**THE TASK:**
Return the count of lines that hold the string "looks", with no other words.

**MATERIALS PROVIDED:**
↓↓↓

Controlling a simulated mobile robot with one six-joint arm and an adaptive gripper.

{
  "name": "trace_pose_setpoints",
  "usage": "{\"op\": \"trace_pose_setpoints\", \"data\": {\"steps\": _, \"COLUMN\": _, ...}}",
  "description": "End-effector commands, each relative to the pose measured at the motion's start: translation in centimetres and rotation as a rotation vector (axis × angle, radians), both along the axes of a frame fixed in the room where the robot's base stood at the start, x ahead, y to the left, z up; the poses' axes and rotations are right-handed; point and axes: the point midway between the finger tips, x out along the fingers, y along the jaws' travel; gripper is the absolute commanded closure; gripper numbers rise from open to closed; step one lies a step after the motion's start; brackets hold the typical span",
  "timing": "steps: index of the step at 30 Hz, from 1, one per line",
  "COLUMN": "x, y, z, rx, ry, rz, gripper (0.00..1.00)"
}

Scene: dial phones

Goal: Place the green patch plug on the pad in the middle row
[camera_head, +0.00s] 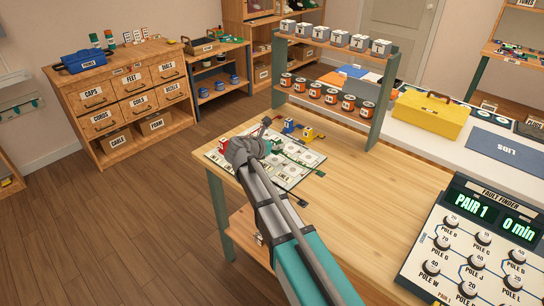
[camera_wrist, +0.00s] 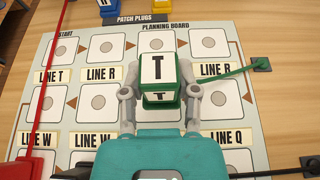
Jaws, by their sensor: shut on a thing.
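The green patch plug (camera_wrist: 158,70), marked T, is between the two fingers of my gripper (camera_wrist: 160,88) in the wrist view. My gripper is shut on it and holds it over the planning board (camera_wrist: 128,60). A green cord (camera_wrist: 225,74) runs from it to a small dark anchor (camera_wrist: 262,64) at the right. The board has rows of white pads. A middle-row pad (camera_wrist: 98,101) shows left of the plug and another (camera_wrist: 220,101) right of it. The plug and gripper hide the pad between them. In the head view my gripper (camera_head: 262,148) is over the board (camera_head: 308,156).
A red plug (camera_wrist: 28,166) with a taut red cord stands at the board's left. Blue (camera_head: 288,126) and yellow (camera_head: 306,133) plugs stand behind the board. A two-tier spool rack (camera_head: 384,100) is at the table's back, and the fault finder panel (camera_head: 480,240) at right.

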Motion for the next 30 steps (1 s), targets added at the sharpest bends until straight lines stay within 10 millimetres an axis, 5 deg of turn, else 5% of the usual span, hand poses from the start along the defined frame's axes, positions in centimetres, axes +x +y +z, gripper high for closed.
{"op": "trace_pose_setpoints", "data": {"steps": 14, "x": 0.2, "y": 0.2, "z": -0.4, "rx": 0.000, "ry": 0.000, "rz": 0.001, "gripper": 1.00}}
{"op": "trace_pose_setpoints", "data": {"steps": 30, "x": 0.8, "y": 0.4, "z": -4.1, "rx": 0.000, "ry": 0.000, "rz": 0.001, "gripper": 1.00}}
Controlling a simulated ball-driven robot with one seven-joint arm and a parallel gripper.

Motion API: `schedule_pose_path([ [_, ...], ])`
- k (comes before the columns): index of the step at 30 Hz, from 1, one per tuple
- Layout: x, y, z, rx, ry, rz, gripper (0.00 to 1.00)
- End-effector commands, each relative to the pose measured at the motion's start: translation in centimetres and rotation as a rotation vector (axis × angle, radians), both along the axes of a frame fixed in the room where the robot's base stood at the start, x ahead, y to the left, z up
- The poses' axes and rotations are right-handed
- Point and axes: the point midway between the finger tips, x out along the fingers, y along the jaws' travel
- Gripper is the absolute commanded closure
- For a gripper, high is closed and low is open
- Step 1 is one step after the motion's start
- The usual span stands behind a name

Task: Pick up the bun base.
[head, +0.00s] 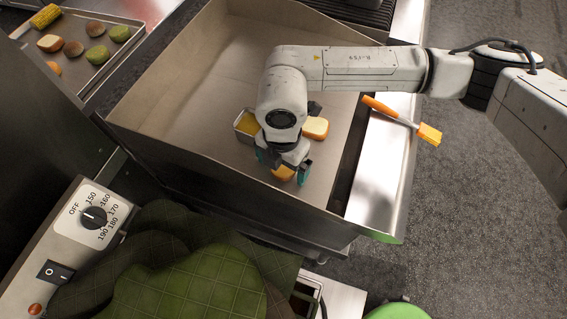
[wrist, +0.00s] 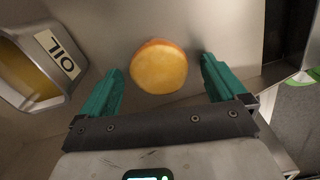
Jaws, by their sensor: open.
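The bun base (wrist: 159,68) is a round piece with a pale yellow cut face and an orange-brown rim. In the wrist view it lies on the metal surface just beyond and between my open fingers, touching neither. In the head view only part of the bun base (head: 283,173) shows, below my gripper (head: 284,168). My gripper in the wrist view (wrist: 162,90) has two teal fingers spread apart with nothing held between them.
An oil container (wrist: 28,68) stands left of the bun; it also shows in the head view (head: 246,124). A bread slice (head: 315,128) lies nearby. A brush with an orange handle (head: 385,108) lies on the right ledge. The metal basin (head: 215,62) is clear at the back left.

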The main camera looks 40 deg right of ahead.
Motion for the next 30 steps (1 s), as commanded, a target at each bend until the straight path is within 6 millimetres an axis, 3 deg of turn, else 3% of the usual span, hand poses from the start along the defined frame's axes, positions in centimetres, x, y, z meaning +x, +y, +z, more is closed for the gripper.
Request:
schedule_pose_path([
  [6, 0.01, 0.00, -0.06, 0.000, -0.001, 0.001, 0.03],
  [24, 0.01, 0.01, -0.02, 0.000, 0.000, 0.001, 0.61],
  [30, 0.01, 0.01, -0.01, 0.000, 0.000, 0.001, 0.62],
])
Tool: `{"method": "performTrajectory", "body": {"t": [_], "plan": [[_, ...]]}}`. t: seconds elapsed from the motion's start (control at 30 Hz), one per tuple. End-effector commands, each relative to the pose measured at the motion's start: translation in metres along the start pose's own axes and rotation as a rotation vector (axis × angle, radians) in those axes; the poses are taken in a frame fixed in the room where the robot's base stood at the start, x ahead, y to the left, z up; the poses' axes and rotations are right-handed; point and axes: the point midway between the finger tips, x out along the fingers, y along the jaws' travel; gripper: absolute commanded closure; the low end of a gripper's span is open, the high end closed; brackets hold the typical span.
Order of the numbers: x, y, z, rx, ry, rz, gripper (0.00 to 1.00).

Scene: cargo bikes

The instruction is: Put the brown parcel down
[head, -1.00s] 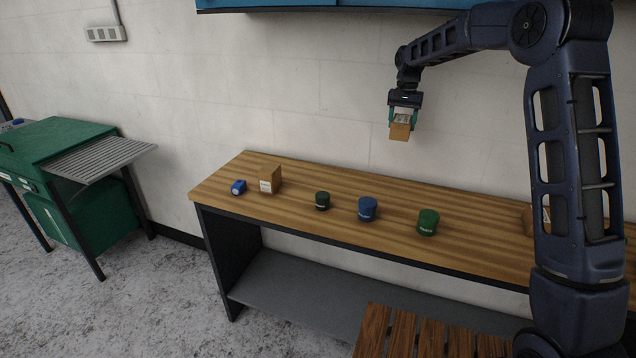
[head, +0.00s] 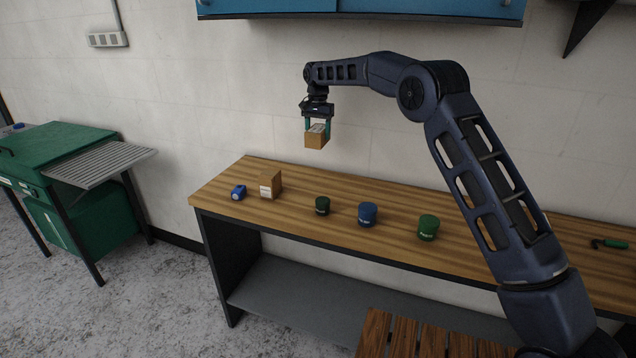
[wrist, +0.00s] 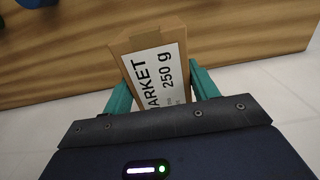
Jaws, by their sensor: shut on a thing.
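The brown parcel (head: 316,139) is held up in the air above the back of the wooden workbench (head: 290,214). My gripper (head: 317,124) is shut on it, with one green finger on each side. In the wrist view the parcel (wrist: 122,46) sits between the two fingers (wrist: 160,88), its white label reading "MARKET 250 g" facing the camera. The parcel is clear of the bench top. A second brown box (head: 271,184) with a white label stands on the left part of the bench.
A small blue object (head: 239,192) lies left of the standing box. A dark green tin (head: 322,205), a blue tin (head: 367,214) and a green tin (head: 428,227) stand along the bench. A green-handled tool (head: 610,244) lies at right. Blue cabinets (head: 420,8) hang above.

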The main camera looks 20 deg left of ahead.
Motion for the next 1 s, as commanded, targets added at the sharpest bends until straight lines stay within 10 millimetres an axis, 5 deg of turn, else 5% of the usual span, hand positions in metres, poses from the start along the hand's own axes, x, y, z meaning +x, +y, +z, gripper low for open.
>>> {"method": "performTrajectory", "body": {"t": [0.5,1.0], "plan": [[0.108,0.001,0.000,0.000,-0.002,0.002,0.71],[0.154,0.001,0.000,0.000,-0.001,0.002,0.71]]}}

↑↑↑

**OUTPUT OF THE TASK:**
2